Fear of Investment Losses Could Take Serious Toll on Retirement
March 8, 2010
AXA Equitable uncovered a dismal outlook for the economy and retirement in "Retirement in America: A Survey of Concerns and Expectations," in which it polled both investors and economists and found a large percentage of both groups bearish on the economy and the stock and bond markets.
Twenty-four percent of consumers and 12% of economists believe the economy will continue to be volatile with no clear pattern of improvement. Eleven percent of consumers and 16% of economists believe the nation could sink back into a recession.
Only 19% of investors believe equities are necessary to achieve retirement goals. While economists have a different take on stocks, with 69% maintaining they should be an important part of a retirement portfolio, 80% of economists think Americans are uncertain in their ability to successfully invest in them.

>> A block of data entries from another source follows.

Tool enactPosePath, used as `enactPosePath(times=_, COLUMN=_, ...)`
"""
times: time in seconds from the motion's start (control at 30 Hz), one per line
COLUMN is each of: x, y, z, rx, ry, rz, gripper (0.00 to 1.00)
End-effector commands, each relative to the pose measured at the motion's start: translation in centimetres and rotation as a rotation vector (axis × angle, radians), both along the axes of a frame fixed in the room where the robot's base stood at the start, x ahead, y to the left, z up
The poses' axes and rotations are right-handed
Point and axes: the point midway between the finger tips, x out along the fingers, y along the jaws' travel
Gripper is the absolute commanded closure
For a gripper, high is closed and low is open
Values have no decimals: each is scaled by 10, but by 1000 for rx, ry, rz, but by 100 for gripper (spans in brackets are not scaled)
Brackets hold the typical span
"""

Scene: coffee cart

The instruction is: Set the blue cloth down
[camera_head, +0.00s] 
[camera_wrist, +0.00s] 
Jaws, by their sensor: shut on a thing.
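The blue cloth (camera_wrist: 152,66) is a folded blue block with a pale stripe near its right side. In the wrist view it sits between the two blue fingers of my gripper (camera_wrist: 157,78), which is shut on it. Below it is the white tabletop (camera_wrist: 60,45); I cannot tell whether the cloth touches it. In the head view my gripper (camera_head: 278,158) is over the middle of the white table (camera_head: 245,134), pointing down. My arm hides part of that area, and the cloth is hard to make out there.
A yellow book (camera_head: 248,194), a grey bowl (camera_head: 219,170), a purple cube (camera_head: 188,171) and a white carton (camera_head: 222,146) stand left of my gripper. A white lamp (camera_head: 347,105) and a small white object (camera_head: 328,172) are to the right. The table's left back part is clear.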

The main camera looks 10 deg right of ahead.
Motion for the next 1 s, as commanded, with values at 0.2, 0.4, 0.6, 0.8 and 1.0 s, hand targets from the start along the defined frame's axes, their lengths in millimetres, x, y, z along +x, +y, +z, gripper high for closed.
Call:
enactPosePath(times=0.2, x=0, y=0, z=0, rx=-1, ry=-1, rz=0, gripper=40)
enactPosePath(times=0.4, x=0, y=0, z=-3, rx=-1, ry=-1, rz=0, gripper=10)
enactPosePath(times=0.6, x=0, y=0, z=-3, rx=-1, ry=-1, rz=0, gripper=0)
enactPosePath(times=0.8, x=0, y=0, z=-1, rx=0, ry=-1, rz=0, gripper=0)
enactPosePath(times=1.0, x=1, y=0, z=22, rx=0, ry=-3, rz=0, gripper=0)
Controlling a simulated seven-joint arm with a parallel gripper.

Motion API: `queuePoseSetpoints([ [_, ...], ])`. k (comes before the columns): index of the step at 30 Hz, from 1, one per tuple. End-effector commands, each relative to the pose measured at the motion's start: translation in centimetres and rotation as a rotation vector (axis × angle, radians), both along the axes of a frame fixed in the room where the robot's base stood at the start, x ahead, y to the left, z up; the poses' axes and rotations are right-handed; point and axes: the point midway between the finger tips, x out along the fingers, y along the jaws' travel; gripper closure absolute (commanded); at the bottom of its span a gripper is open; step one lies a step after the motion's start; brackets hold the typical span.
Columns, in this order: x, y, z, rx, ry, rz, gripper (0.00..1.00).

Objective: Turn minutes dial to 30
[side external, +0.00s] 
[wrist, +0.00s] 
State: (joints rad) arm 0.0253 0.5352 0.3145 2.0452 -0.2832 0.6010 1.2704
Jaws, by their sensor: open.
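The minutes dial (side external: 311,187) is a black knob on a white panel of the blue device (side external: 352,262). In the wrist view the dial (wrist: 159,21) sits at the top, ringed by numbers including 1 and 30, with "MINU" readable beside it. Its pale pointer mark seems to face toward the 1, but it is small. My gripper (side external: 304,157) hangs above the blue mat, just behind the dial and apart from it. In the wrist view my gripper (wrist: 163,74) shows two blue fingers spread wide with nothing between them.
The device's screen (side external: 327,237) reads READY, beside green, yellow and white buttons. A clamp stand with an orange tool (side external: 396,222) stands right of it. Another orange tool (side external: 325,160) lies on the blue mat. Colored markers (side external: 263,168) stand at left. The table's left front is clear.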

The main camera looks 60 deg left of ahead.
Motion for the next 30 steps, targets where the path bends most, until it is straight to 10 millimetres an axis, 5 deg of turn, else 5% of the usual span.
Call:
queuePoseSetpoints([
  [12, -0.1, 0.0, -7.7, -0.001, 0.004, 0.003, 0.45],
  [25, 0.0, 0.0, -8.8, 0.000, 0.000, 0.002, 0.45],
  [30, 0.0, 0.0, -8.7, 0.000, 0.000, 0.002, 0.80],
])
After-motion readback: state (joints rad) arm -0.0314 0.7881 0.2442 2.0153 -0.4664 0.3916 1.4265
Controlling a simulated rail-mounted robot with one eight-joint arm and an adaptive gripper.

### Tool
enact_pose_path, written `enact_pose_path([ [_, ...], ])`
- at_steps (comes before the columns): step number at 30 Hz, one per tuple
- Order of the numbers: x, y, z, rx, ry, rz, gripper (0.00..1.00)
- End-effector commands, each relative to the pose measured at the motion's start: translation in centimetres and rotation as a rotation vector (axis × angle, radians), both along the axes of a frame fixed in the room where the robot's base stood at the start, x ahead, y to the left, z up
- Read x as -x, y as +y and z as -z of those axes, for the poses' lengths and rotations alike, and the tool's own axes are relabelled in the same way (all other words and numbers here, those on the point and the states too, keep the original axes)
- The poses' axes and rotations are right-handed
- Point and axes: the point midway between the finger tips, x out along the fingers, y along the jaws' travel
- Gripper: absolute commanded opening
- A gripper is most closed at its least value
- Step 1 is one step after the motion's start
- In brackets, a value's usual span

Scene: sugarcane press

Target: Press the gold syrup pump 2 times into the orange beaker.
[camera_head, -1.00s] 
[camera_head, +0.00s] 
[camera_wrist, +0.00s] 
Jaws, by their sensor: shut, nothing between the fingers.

As a result, 85% of consumers now believe it's important to invest in financial products that protect principal and provide income that increases with inflation. Another 82% believe healthcare costs will rise, and 73% expect taxes to go up. Forty-two percent plan on delaying retirement by an average of six years, targeting 68 as the year they will call it quits-yet 27% plan to work at least part time in retirement, and 17% of retirees have actually gone back to work, up from 9% in February 2009.
"It's no mystery that the recent market downturn has shattered consumer confidence in investing in equities," said Christoph M. "Kip" Condron, chairman and chief executive officer of AXA Equitable. "This apprehension could place significant pressure on Americans' retirement plans in the near future."